AMY GOODMAN: What do you think of the role of protest? I mean, you have extensively written about it. You won the Pulitzer Prize for your book --
NORMAN MAILER: I'm all for protest -- I'm all for protest when an election is not coming up, because protest can have a huge effect slowly, steadily. Not immediately. Almost immediately, the media particularly in America does its best, generally speaking, to put protest down. But over a long haul, the march on the Pentagon ended up being a success. I have said this many times, but what Lyndon Johnson saw was that 50,000 middle class people, middle aged and young and a few old, came to Washington, paid their way to get to Washington with the prospect of being hit over the head with a club. Lyndon Johnson was a very canny man. He knew that there's one thing about middle class people: they didn't like getting hit over the head with a club. And it paid. It paid. They are going to spend their money to come to Washington to protest. He was sick. Because he knew if he paid the way of all of the people who would come to support his war in Vietnam, he would be lucky to get 5,000 people. So 50,000 had come this way, in all fear and all determination. Then there probably were somewhere between 5 million and 50 million behind them. He didn't want to find out. It took something away from them. He brought in Clark Clifford at one point to ask him for an honest appraisal of the war in Vietnam. Clifford said, it's a loser. Clifford was respected by Johnson because he was objective. He said, you're not going to win this war, you can't. I think that led to -- well, now we get into all of the complications of history. It's never clean. So, Johnson stepped down, Nixon came in. Nixon knew his advantage was to keep the war going for four years to get re-elected, et cetera, et cetera. Here we get into all of the tangles. I'm saying that we have to enter the land of the tangles.
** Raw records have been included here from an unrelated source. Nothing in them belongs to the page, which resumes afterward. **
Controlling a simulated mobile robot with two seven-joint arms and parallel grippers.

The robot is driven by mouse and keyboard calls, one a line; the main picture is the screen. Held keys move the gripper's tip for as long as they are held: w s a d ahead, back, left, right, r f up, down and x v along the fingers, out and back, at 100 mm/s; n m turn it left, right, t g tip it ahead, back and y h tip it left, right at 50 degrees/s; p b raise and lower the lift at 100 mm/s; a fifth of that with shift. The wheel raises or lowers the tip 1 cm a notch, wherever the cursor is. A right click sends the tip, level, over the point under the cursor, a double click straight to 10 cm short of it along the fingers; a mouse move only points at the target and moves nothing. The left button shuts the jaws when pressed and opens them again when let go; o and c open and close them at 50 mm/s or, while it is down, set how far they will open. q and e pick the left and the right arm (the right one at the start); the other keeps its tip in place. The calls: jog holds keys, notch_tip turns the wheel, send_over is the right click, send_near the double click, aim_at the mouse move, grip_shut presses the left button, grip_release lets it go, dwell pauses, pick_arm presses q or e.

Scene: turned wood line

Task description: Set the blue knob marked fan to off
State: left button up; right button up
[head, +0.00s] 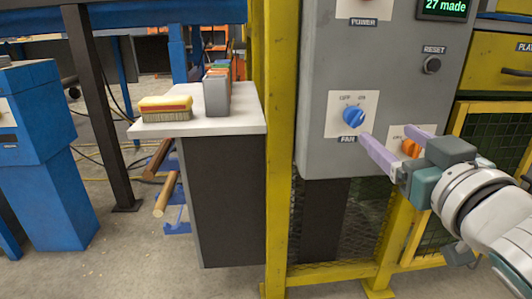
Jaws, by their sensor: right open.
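The blue knob (353,117) sits on a white plate marked FAN on the grey control panel (325,75). OFF is printed at its upper left and ON at its upper right. The knob's pointer seems turned toward the upper right, the ON side. My right gripper (390,137) is open and empty, with pale purple fingers. One fingertip is just below and right of the blue knob, apparently apart from it. The other finger is in front of the plate of an orange knob (410,147), partly hiding it. My left gripper is not in view.
A black RESET button (432,64) and a display reading 27 made (446,6) are higher on the panel. A yellow post (277,150) stands left of it. A white-topped cabinet (240,123) holds a brush (165,108) and a grey holder (216,95).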

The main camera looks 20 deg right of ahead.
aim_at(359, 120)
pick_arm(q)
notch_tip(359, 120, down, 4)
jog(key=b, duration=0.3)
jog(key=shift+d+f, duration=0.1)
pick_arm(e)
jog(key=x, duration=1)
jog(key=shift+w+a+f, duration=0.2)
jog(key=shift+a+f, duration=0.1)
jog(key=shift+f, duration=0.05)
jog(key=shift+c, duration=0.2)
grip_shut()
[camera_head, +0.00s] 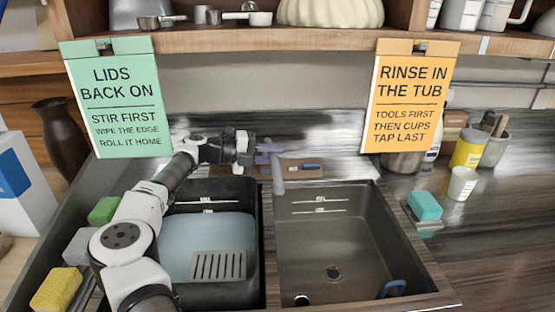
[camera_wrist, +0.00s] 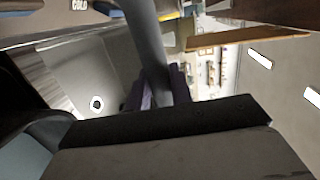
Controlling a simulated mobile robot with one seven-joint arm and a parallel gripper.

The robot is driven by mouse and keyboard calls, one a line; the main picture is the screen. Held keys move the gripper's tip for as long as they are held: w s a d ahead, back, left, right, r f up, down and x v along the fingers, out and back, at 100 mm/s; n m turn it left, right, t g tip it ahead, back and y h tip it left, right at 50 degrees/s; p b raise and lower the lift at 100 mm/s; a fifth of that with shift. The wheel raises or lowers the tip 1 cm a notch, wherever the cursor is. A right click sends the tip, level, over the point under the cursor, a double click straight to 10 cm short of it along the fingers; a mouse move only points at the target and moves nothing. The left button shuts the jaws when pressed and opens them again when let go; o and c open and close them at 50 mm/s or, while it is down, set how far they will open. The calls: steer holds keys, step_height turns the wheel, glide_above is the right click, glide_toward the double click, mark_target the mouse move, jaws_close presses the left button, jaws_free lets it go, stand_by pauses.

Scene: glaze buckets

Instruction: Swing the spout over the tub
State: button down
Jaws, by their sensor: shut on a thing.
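The grey spout (camera_head: 278,172) stands at the back of the sink, and its tip shows at the left back corner of the empty right basin (camera_head: 335,240). My gripper (camera_head: 268,149) has purple fingers and is at the spout's upper part, behind the basins. In the wrist view the spout (camera_wrist: 150,45) runs down between my gripper's fingers (camera_wrist: 161,88), which are shut on it. The left basin (camera_head: 262,240) is black and holds bluish water (camera_head: 200,235). The basin with the round drain also shows in the wrist view (camera_wrist: 95,75).
A slotted grey plate (camera_head: 218,265) lies in the left basin. Sponges (camera_head: 57,288) sit left of it. A teal block (camera_head: 424,206), a white cup (camera_head: 462,183) and a yellow jar (camera_head: 467,149) stand at right. Two signs hang from the shelf (camera_head: 290,40) above.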

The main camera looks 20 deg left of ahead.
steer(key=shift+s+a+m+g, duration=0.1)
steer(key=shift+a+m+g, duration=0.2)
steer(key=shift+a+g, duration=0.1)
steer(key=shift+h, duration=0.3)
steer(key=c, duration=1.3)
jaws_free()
So this morning I did the airport drop off and they go, "Don't wait. You're tired." I was tired and depressed. I told C.I. I was going to go home and crawl back into bed so the entries at The Common Ills might go up late. C.I. did those before we ran this morning (and, FYI, C.I. hadn't been to sleep, there was a roundtable last night that I'll link to in my next post that went on forever and after that was typed and posted, C.I. did the morning entries -- there are two -- and then I was waking up and we went for a run before it was time to get ready for the airport). C.I. said not to sweat it and that they could get posted whenever I woke up, no rush. But I was driving back home and thinking of all the voices against the illegal war and how so many of them seem to be leaving before the illegal war ends. Like Molly Ivins. And then the next thought it who will be next? A lot of our strongest voices, like Howard Zinn and Gore Vidal, aren't 'youngsters.'

And I thought about how so many of the ones that are considered 'voices against the war' are Party Hacks who only use the war as a topic to push elections and then drop the topic (like they did after the 2004 elections and like they did after the 2006 elections -- and after the 2006 elections no one proved that point more than idiot Katrina vanden Heuvel with her 'it was about economics' b.s. post -- it was about the illegal war, stupid!). Norman Mailer was a great writer, no question, but it was calling out the illegal war with no ifs, ands or buts that really spoke to me. He was courageous when most people were meek. And a lot still are.

So those are my Norman Mailer thoughts. The quote is "probably" on page 31. On the car ride to the airport I said I loaned out the book and wish I hadn't because I wanted to quote something from it. C.I. grabbed a piece of paper and wrote that down for me. C.I. say it is "probably" page 31 because C.I. was writing down the quote from memory.

I'll do a second entry but I'm going to go for a walk (a) to wake all the way up and (b) to try to get out of my funk. I posted C.I.'s first entry and I'll post the second one when I get back from the walk and before I do my second post.